Customers with young children are often intimidated and unsure where to start when introducing their families to outdoor activities, he said. He is hoping to develop programs that alleviate that fear as he develops the schedule for the upcoming spring and summer months.

“I have a wife and a daughter and we do a lot of stuff outdoors. That’s something I’m passionate about and that I would like to get other people passionate about as well,” Schmidt said. “I would like to offer not only in-house classes to get people the tools and knowledge that they need to go out and explore on their own, but also develop day hikes and other programs aimed specifically at those with young ones from birth to 4 or 5 years old.”

For families looking to introduce their young children to camping, Schmidt recommended starting small at an established campground such as Farish Recreation Area, located at 12005 Rampart Range Road in Woodland Park.

“If you’ve never camped with a toddler, it might be a little much your first try going out with a tent and trying to camp with your toddler. I’ve been through that struggle,” he said. “You don’t want to be 5 miles down a trail with a toddler and that’s the first time you’re sleeping in a tent with them.”

Fountain Creek Nature Center, 320 Peppergrass Lane in Fountain, and Bear Creek Nature Center, 245 Bear Creek Road in Colorado Springs, also offer low-impact options — as well as local historical knowledge — for inexperienced hikers or young children, Schmidt said.

“Those are a couple of good options for people who are trying to dip their toes into the water,” he said.

As with children, Schmidt recommended a slow start for those unaccustomed to outdoor activity.

“Although it can be enjoyable and they might love it and want to do more activities outdoors, it has the potential to be a little bit high risk and maybe put them off other outdoor activities,” Schmidt said. “Start with something low-impact to get your feet wet. That’s a good foot in the door to see what else is out there.”

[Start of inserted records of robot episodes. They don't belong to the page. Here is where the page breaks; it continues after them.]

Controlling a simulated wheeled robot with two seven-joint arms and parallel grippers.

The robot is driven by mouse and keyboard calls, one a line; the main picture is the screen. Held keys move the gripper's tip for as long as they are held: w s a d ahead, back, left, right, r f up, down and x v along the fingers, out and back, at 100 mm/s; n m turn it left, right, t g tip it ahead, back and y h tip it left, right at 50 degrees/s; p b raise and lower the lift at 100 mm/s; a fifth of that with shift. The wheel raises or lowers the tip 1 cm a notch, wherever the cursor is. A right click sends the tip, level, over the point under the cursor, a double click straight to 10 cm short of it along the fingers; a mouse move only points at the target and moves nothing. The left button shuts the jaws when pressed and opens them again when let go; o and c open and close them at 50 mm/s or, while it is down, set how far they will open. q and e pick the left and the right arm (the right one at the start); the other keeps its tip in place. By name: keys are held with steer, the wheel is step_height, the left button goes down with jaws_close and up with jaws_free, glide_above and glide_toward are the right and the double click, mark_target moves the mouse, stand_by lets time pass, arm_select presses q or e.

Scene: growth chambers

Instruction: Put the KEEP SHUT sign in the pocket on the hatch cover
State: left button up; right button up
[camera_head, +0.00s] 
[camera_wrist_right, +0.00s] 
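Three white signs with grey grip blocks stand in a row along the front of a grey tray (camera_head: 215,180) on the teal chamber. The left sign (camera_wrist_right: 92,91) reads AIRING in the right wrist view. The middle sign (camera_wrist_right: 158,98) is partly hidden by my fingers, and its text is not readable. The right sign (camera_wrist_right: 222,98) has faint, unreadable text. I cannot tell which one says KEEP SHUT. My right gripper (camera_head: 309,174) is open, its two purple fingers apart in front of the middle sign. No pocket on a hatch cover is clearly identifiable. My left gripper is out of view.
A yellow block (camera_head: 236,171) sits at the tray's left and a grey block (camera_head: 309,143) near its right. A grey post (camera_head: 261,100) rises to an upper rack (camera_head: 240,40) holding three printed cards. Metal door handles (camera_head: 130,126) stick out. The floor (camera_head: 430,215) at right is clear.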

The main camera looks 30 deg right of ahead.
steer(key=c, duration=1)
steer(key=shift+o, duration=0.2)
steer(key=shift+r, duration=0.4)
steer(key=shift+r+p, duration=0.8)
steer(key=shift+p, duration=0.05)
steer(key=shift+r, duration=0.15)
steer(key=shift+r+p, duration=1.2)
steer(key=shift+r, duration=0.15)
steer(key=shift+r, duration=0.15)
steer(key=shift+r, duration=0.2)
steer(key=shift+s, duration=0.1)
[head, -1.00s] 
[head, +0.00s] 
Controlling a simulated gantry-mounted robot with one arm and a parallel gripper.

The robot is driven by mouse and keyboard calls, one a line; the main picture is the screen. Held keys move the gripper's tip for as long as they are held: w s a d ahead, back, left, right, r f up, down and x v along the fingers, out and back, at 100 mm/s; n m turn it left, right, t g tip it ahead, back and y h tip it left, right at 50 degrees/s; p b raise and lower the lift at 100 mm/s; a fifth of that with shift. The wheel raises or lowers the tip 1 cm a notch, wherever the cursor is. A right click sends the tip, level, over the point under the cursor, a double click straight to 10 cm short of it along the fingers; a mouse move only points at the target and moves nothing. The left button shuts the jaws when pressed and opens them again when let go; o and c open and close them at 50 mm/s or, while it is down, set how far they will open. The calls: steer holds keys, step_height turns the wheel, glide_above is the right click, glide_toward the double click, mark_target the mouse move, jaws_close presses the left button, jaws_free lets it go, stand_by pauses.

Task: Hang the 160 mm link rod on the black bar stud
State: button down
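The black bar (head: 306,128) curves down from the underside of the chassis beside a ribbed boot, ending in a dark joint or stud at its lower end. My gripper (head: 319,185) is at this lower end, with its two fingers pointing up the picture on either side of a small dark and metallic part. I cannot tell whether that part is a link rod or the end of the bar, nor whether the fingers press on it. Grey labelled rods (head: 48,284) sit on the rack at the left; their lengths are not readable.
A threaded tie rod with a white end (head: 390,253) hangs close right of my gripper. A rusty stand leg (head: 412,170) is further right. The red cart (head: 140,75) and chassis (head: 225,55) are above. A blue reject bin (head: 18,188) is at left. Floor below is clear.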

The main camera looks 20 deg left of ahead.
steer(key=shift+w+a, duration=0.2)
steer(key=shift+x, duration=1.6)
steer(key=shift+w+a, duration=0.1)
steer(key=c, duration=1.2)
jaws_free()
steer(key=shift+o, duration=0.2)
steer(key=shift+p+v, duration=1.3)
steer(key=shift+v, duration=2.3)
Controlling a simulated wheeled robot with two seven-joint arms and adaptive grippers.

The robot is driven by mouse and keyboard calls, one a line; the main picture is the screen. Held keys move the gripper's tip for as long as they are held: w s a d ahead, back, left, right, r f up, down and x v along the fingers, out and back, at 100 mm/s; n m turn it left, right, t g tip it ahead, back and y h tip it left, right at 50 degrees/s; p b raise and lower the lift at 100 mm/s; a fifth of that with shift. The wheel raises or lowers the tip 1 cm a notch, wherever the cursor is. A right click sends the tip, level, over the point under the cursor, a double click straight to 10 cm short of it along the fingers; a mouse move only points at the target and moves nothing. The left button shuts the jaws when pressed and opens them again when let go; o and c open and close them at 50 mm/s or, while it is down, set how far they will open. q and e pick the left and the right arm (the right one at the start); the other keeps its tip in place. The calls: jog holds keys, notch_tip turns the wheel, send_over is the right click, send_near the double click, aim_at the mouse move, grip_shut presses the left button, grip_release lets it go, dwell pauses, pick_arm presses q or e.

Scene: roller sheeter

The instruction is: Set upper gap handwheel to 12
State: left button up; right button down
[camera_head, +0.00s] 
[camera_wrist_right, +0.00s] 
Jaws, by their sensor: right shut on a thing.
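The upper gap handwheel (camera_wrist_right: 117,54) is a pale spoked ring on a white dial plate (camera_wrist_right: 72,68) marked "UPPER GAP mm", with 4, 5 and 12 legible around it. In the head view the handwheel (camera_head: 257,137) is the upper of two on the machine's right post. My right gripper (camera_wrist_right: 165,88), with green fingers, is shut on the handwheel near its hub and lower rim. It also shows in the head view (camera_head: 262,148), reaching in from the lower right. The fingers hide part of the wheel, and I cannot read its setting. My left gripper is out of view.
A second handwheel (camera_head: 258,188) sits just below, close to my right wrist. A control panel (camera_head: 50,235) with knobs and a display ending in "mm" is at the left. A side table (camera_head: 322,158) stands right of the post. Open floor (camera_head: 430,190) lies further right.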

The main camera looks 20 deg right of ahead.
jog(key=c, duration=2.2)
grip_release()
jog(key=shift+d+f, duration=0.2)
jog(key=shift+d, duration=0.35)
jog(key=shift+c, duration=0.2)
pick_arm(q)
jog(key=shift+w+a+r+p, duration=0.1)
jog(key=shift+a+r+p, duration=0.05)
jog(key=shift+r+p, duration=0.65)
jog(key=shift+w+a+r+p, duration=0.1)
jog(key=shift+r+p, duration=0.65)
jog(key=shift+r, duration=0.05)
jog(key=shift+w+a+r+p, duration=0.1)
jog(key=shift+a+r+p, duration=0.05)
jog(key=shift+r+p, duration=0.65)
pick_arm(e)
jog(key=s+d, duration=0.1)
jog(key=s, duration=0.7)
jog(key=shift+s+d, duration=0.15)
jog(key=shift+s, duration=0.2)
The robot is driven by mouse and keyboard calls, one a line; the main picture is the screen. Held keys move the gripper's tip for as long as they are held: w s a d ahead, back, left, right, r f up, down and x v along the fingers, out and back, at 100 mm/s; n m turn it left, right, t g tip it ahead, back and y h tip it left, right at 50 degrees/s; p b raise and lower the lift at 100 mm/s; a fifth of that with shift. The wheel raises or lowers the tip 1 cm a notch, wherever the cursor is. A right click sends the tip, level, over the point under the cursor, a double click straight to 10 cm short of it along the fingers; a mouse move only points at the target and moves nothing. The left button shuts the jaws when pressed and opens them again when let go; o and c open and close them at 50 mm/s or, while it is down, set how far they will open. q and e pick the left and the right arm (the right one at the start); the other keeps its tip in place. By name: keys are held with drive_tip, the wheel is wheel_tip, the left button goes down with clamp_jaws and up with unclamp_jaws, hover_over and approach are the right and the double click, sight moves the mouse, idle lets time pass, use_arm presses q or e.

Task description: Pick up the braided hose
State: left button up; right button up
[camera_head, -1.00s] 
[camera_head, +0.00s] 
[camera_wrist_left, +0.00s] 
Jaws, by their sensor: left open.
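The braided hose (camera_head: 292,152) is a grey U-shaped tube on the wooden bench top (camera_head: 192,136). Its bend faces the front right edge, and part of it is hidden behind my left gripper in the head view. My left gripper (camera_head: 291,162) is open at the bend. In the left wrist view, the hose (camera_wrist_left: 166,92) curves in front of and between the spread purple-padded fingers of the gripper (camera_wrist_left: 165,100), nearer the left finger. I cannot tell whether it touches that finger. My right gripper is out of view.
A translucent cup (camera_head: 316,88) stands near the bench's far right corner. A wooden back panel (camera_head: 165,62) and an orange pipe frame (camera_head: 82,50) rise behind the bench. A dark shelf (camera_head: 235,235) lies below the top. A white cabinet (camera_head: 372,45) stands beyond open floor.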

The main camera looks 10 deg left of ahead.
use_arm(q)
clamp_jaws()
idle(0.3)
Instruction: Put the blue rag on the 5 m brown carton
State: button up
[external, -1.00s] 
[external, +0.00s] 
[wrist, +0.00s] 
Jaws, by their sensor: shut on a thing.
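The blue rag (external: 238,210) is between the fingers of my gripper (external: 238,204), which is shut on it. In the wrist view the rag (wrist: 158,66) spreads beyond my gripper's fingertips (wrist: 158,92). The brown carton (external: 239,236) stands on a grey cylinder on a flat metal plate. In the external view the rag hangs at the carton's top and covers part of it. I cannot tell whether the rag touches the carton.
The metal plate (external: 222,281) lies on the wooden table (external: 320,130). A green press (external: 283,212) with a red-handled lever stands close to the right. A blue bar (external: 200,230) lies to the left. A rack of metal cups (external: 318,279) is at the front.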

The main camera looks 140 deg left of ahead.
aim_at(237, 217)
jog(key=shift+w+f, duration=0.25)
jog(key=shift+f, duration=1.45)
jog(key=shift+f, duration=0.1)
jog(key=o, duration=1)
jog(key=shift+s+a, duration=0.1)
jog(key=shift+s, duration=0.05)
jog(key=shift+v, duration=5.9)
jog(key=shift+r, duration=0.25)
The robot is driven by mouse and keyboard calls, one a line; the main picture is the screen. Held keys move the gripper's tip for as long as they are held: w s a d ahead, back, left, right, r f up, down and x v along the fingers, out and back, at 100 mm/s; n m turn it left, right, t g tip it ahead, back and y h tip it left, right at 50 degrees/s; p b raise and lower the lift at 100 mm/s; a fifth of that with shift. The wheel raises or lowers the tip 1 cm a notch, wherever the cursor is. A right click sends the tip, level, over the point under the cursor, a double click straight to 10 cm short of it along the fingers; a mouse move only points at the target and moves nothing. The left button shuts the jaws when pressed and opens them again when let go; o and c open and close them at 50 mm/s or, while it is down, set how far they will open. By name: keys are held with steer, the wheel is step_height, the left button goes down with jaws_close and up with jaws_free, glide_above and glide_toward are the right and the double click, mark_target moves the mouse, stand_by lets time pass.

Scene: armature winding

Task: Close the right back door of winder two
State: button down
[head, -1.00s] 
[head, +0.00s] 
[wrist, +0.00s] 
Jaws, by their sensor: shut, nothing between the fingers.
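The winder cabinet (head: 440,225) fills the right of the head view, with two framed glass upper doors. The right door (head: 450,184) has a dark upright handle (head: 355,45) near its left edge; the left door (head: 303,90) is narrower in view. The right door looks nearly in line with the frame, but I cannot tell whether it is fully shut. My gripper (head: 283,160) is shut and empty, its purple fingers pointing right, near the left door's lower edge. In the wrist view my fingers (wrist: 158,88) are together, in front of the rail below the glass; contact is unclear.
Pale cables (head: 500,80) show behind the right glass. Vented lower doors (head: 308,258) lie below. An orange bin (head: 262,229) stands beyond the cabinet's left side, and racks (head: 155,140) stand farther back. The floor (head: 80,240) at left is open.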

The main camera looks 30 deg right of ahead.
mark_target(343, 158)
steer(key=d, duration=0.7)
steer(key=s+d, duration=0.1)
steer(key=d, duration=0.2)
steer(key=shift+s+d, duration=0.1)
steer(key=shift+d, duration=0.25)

Palmer Park, along with North Cheyenne Cañon Park and Ute Valley Park — all in Colorado Springs — all offer hiking trails of varying difficulty, Schmidt said.

“There’s something for everyone in North Cheyenne Cañon,” he said. “It offers day hikes, mountain biking, and it has a lot to offer as far as scenic views and easy access to anything from beginner to intermediate to expert.”

Ute Valley Park also offers bouldering options, which is ideal for those not prepared for the hefty financial investment required for rock climbing, Schmidt said.

“It offers different challenges than rock climbing — you don’t go as high and you’re not climbing up these big long walls – but it is a very enjoyable activity,” he said. “A lot of people like doing that because it’s very low-investment as far as the equipment you need. You don’t need a harness or a rope to be able to boulder.”

Thanks to federal funding, the Peterson Outdoor Recreation Center can offer the necessary equipment at a low cost to Department of Defense cardholders who want to try activities such as rock climbing for the first time, Schmidt said.

“As a beginner, you’re not going to want to spend hundreds or thousands of dollars on equipment for something you don’t know if you’re going to like. That’s a high price to pay to realize you don’t like doing something,” he said. “So that’s one of the really nice things about this building is we have a lot of resources to be able to offer people that are beginners in a lot of areas.”